Rabu, November 28, 2007

Pemahaman Masyarakat Indonesia Terhadap Wakaf


Sejak zaman dahulu, yaitu sejak sebelum Islam masuk ke Indonesia, semangat, peran dan fungsi wakaf (walaupun waktu itu namanya [mungkin] bukan wakaf) telah dipraktikkan oleh sebagian besar masyarakat Indonesia. Setelah Islam datang, ajaran tersebut tidak dihilangkan bahkan lebih disempurnakan lagi, karena ternyata ajaran sesuai dengan ajaran Islam. Bukan hanya itu, dalam kegiatan adat pun ajaran semisal wakaf ternyata diajarkan, dan huma serang (di Cibeo Banten) adalah salah satu contohnya.

Sesuatu yang menjadi lebih unik adalah bahwa muslim Indonesia berwakaf dalam bentuk yang berbeda-beda dan dengan nama yang berbeda pula. Ada yang berwakaf tanah, kebun, bangunan dan benda mati lainnya seperti mushaf Al-Qur’an, sajadah, dan lain sebagainya. Bukan hanya itu, istilah yang digunakan pun ternyata berbeda pula. Di Aceh disebut dengan wakeuh, di Gayo disebut dengan wokos, dan di Payakumbuh disebut dengan ibah.

Motivasi seseorang untuk berwakaf pun ternyata berbeda-beda. Paling tidak, ada dua motivator seseorang untuk berwakaf:

  1. Faktor ideologis. Wakaf adalah suatu ibadah yang dianjurkan oleh agama dan merupakan manipestasi dari keimanan seseorang. Dalam ajaran Islam, harta adalah asset yang diatur oleh pemiliknya, tidak malah sebaliknya, harta yang mengatur pemiliknya. Islam juga mengajarkan bahwa harta tidak dibenarkan hanya dikuasai oleh segelintir orang (Q.S. At-Taubah:103).
  2. Faktor sosial-ekonomis. Biasanya, zakat digunakan dalam hal-hal yang bersifat emergency dan kebutuhan dasar. Lalu bagaimana dengan pengembangan selanjutnya? Disinilah wakaf berperan. Ia menjadi modal untuk pengembangan dan mengatasi masalah sosial dan ekonomi kemasyarakatan.

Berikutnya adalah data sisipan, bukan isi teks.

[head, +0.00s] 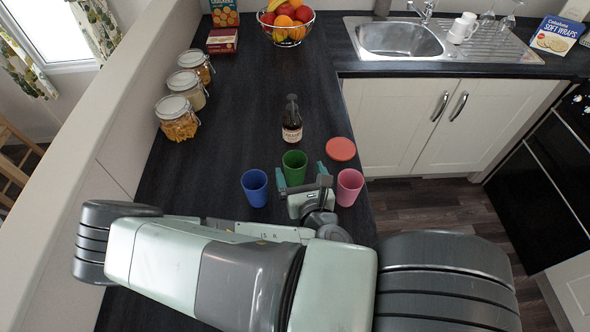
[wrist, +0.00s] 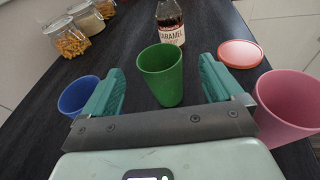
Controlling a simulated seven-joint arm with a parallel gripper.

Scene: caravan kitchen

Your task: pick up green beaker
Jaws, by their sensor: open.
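The green beaker (head: 294,166) stands upright on the dark counter, between a blue beaker (head: 255,187) and a pink beaker (head: 348,186) and a little behind them. My gripper (head: 301,178) is open and empty, with its fingers pointing at the green beaker. In the wrist view the green beaker (wrist: 161,76) shows between the two teal fingers of my gripper (wrist: 160,85), with clear space on both sides. I cannot tell whether it is fully between the fingertips or just beyond them.
A brown caramel bottle (head: 292,120) stands behind the green beaker. A coral lid (head: 341,149) lies to the right. The blue beaker (wrist: 78,95) and pink beaker (wrist: 287,105) sit just outside my fingers. Jars (head: 177,118) line the left side.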

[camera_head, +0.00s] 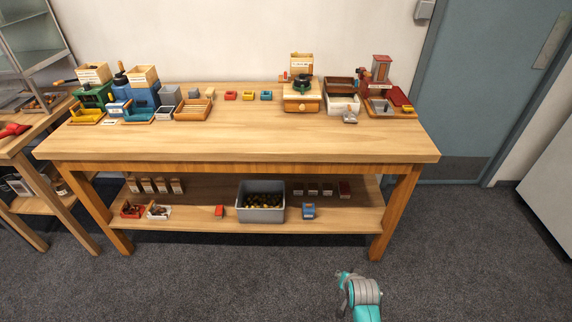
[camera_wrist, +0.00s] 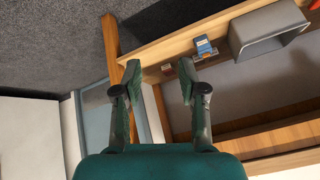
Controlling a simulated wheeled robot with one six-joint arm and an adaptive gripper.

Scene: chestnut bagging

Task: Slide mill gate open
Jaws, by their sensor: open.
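Several mill-like machines stand on the long wooden table in the head view. A green one (camera_head: 95,95) and a blue one (camera_head: 146,97) with wooden hoppers are at the left. A wooden one with a dark round top (camera_head: 302,97) is right of centre, and a red one (camera_head: 380,72) is at the right. They are too small to tell which has the gate or how it stands. My gripper (camera_wrist: 160,78) is open and empty in the wrist view, its two fingers apart. It is away from the machines, on the near side of the table.
The table (camera_head: 240,140) has a clear front strip. Its lower shelf (camera_head: 345,215) holds a grey bin (camera_head: 260,215) of dark round things, a blue box (camera_head: 308,211) and small items. The grey bin (camera_wrist: 265,35) also shows in the wrist view. Grey floor lies in front.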

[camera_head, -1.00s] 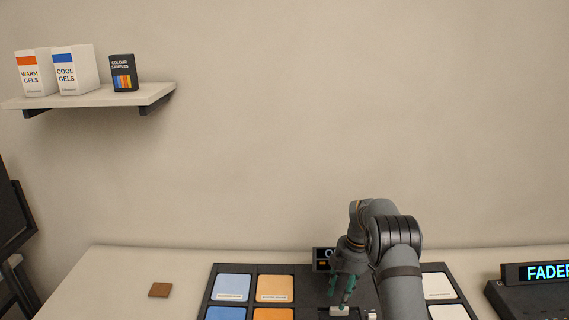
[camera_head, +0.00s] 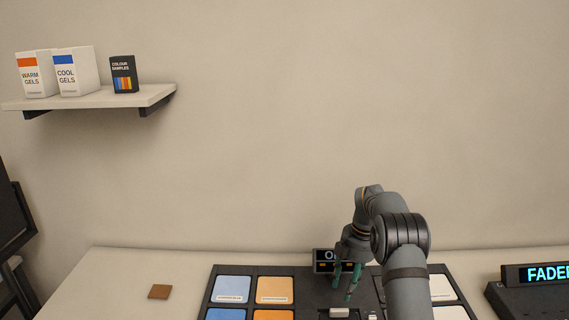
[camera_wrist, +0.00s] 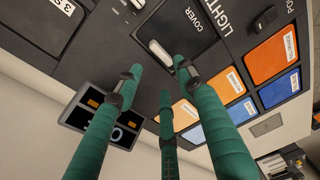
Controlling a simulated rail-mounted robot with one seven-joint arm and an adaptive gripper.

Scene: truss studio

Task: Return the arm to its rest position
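My gripper (camera_head: 347,284) is above the black control panel (camera_head: 244,310), its green fingers pointing down. In the wrist view its fingers (camera_wrist: 158,82) are spread apart, with nothing between them. A pale bar-shaped handle (camera_wrist: 160,52) lies on a dark cover marked "COVER", beyond the fingertips and apart from them. It also shows below the gripper in the head view (camera_head: 340,313). My arm hides part of the panel's right half.
Blue (camera_head: 232,289) and orange pads sit on the panel's left, pale pads on its right. A small display (camera_head: 326,260) stands behind it. A brown square (camera_head: 160,292) lies on the table. A fader console (camera_head: 535,290) is at right. A shelf (camera_head: 95,98) with boxes hangs upper left.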

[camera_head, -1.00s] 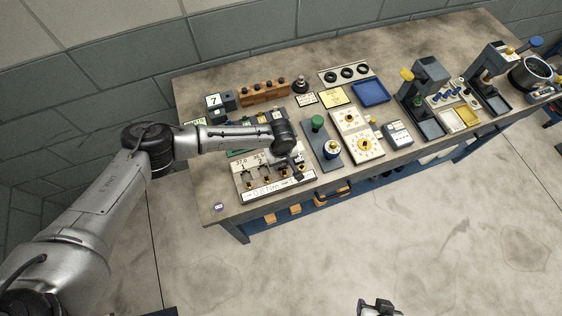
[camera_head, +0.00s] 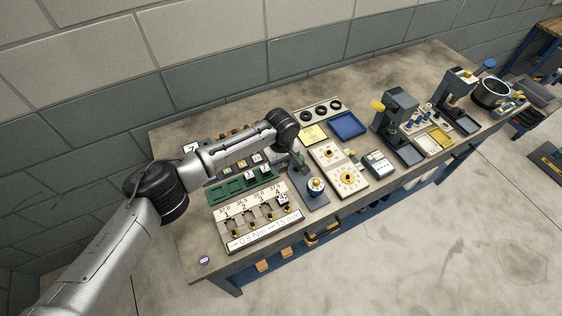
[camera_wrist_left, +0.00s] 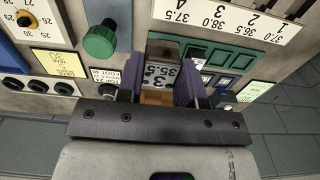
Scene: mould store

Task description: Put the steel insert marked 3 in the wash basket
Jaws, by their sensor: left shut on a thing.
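In the head view the insert is hard to make out. A round steel container (camera_head: 492,94) at the bench's far right end may be the wash basket; I cannot tell for sure. My right gripper is not in view.
A white numbered rack (camera_head: 262,234) stands at the front left, with a green tray (camera_head: 229,189) behind it. Dial plates (camera_head: 347,180), a blue tray (camera_head: 348,125) and dark press stands (camera_head: 397,107) stand between my gripper and the round container.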

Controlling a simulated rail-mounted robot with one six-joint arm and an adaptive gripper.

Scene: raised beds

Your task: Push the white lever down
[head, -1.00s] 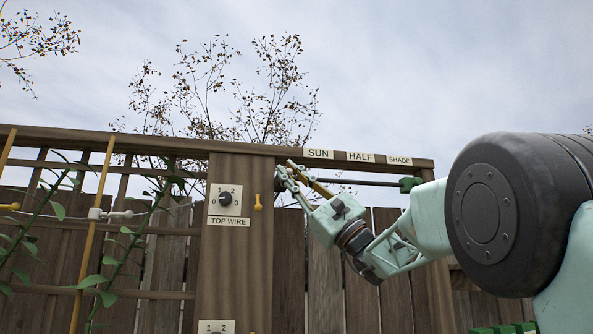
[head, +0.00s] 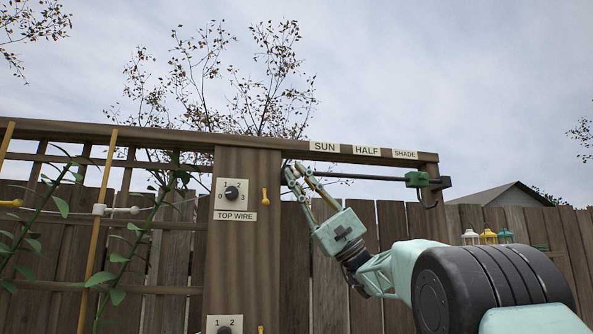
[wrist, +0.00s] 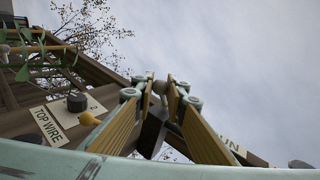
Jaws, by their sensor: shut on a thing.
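A small white piece with a short pale ball-ended arm (head: 117,210) sits on a yellow stake at the left in the head view; I cannot tell if it is the white lever. My gripper (head: 292,172) is up at the right side of the wooden post, below the top rail and at the left end of a dark rod. In the wrist view my gripper (wrist: 158,88) has its two yellow-padded fingers around a small grey knob (wrist: 160,87). The knob's lower part is hidden by the fingers.
A TOP WIRE dial (head: 232,192) and a yellow peg (head: 265,196) are on the post (head: 240,250). SUN, HALF and SHADE labels (head: 366,150) line the rail. A green block (head: 417,180) is at the rod's right end. Leafy stems (head: 130,258) stand left.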

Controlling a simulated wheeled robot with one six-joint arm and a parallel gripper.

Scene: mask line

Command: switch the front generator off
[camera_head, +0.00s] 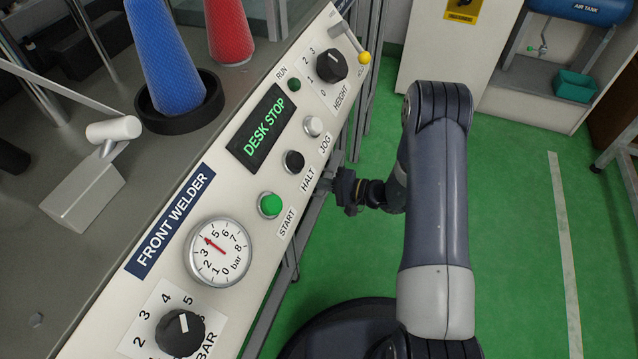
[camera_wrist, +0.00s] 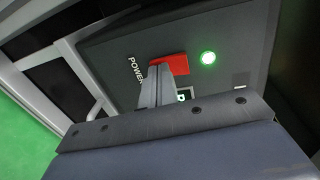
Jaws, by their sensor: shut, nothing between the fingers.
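In the wrist view a dark panel (camera_wrist: 110,50) carries the word POWER, a red switch part (camera_wrist: 174,63) and a green lamp (camera_wrist: 208,57) that is lit. My gripper (camera_wrist: 160,68) is shut and empty. Its fingers overlap the left part of the red piece; I cannot tell whether they touch it. The fingers hide part of the switch area, with a small pale marking (camera_wrist: 182,95) beside them. In the head view my gripper (camera_head: 328,186) reaches in at the console's right edge, and its tip and the power panel are hidden there.
The console labelled FRONT WELDER (camera_head: 170,220) has a display (camera_head: 262,125) reading DESK STOP, a dark RUN lamp (camera_head: 294,84), a green START button (camera_head: 270,205) and a gauge (camera_head: 219,251) near 4. Green floor (camera_head: 520,240) is open to the right.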

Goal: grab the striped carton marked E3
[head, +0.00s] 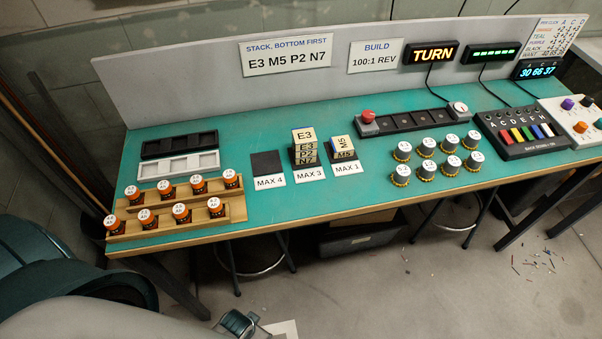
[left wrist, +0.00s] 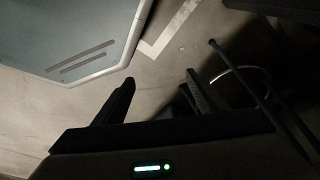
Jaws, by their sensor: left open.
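The carton marked E3 (head: 304,136) is on top of a stack on the MAX 3 pad (head: 309,175) in the head view. Its cream top and front both carry the E3 mark; its stripes are too small to make out clearly. Cartons P2 (head: 307,154) and N7 (head: 308,161) are under it. My left gripper (left wrist: 160,92) is open and empty in the left wrist view, with bare floor beyond its fingers. It is away from the cartons, which that view does not show. My right gripper is not in view.
Carton M5 (head: 342,146) is on the MAX 1 pad (head: 347,169), just right of the stack. The MAX 4 pad (head: 268,181) to its left is empty. Orange-capped bottles (head: 181,212) stand in wooden racks at left; several knobs (head: 426,171) stand at right. Green bench (head: 240,130) is clear behind the pads.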

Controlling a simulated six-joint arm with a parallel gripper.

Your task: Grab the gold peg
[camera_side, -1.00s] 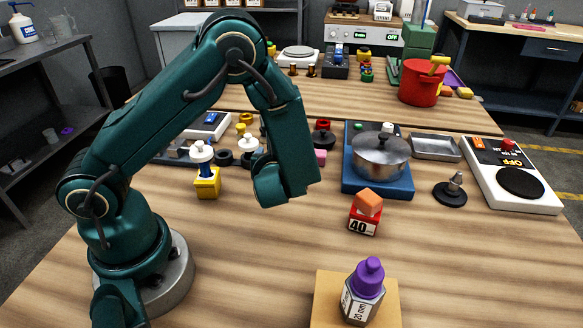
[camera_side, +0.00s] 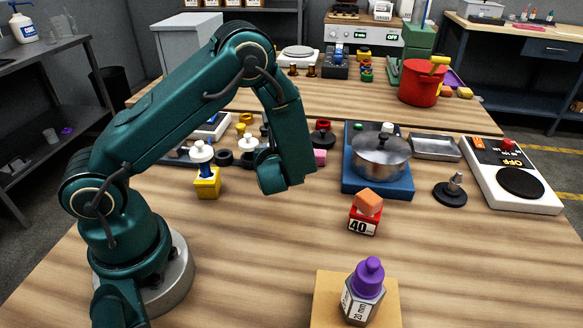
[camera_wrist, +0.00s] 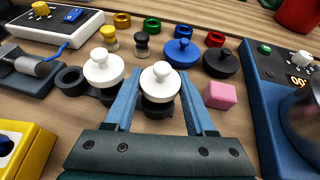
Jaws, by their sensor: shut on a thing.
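My gripper (camera_wrist: 160,88) shows in the wrist view as two blue fingers, one on each side of a white-knobbed piece (camera_wrist: 160,80) with a dark lower part. The gripper is shut on this piece. A peg with a gold-yellow top (camera_wrist: 108,33) and a dark band stands farther off, up and left of the fingers and apart from them. A yellow-topped piece also shows in the side view (camera_side: 240,130). In the side view my arm hides the fingertips and what they hold.
Another white-knobbed piece (camera_wrist: 103,66) and a black ring (camera_wrist: 74,78) sit close left of the fingers. A pink block (camera_wrist: 220,95) and blue and black knobbed pieces (camera_wrist: 181,50) are to the right. A pot (camera_side: 380,155) on a blue stove stands beyond.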

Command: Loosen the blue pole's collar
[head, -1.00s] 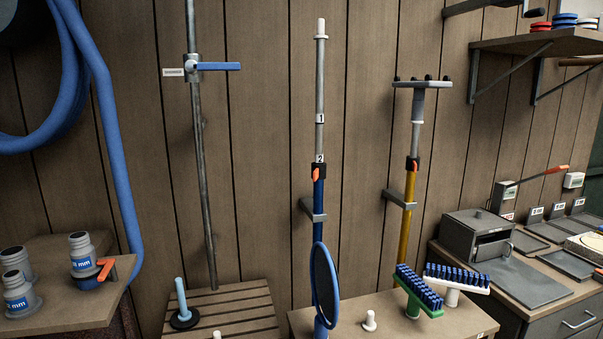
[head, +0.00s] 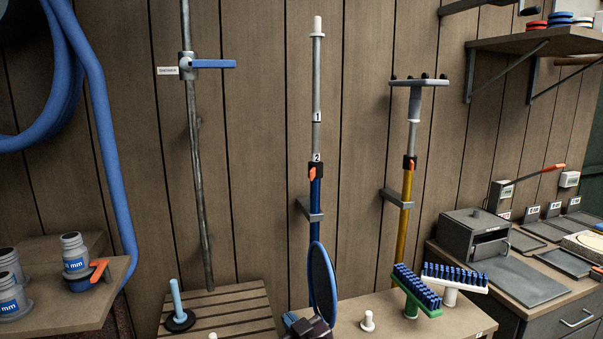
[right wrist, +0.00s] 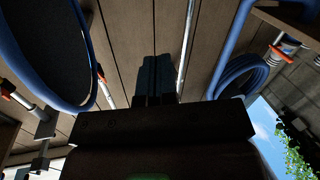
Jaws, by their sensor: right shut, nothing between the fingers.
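The blue pole (head: 315,205) stands upright against the plank wall. Its black collar (head: 313,172) carries an orange lever and sits where the grey upper tube, marked 1 and 2, enters the blue tube. A blue-rimmed oval head (head: 322,280) is at the pole's foot. My right gripper (head: 310,327) just enters at the bottom edge, well below the collar and apart from it. In the right wrist view the right gripper's dark fingers (right wrist: 154,80) are together and empty, and an orange part (right wrist: 101,74), seemingly the collar's lever, shows to their left. My left gripper is out of view.
A wall bracket (head: 310,210) holds the blue pole. A yellow pole (head: 405,205) with a similar collar stands to its right, above brush heads (head: 417,287) on a bench. A grey pipe with a blue lever (head: 215,64) is left. The space before the collar looks clear.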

Secara umum, pemahaman mayarakat muslim Indonesia terhadap wakaf banyak dipengaruhi oleh mazhab Syafiiyyah. Pemahaman tersebut antara lain:

  1. Wakaf dianggap cukup/sah dengan hanya ikrar lisani. Keluguan, kejujuran dan sikap saling percaya masyarakat Indonesia sangat berpengaruh dalam tata cara mereka berwakaf. Karena dasar itulah kebanyakan masyarakat muslim Indonesia menganggap cukup/sah wakafnya hanya dengan lisan saja tanpa ada hitam di atas putih, yang pada gilirannya menimbulkan persengketaan yang sulit dicari titik temunya.
  2. Hal lain yang sudah mereka fahami sejak dulu mengenai wakaf adalah bahwa wakaf harus memenuhi persyaratan antara lain:
    • Benda yang memiliki nilai guna. Tidak sah hukumnya berwakaf selain benda seperti hak-hak yang berkaitan dengan benda, seperti hak irigasi, hak pakai, dll.
    • Benda bergerak atau tidak bergerak yang kekal fungsi dan manfaatnya.
    • Benda yang diwakafkan harus jelas (tertentu ketika terjadi akad).
    • Benda yang akan diwakafkan berstatus al-milku at-tam dari si wakifnya.
  3. Kedudukan harta yang telah diwakafkan. Harta yang sudah diwakafkan sudah berubah kepemilikannya menjadi milik Allah dan umum, sehingga tidak dapat diperjual-belikan, diwariskan, digadaikan dan sebagainya.
  4. Maukuf alaih. Kebanyakan masyarakat muslim Indonesia berwakaf kepada:
    • Keluarga atau orang tertentu (wakaf ahli) yang ditunjuk wakif
    • Keagamaan atau kemasyarakatan (wakaf khairi)
  5. Boleh tidaknya menukar/menjual harta wakaf. Mayoritas wakif muslim Indonesia memegang teguh pendapat Imam Syafii yang tidak memperbolehkan penukaran harta wakaf dengan alasan apa pun.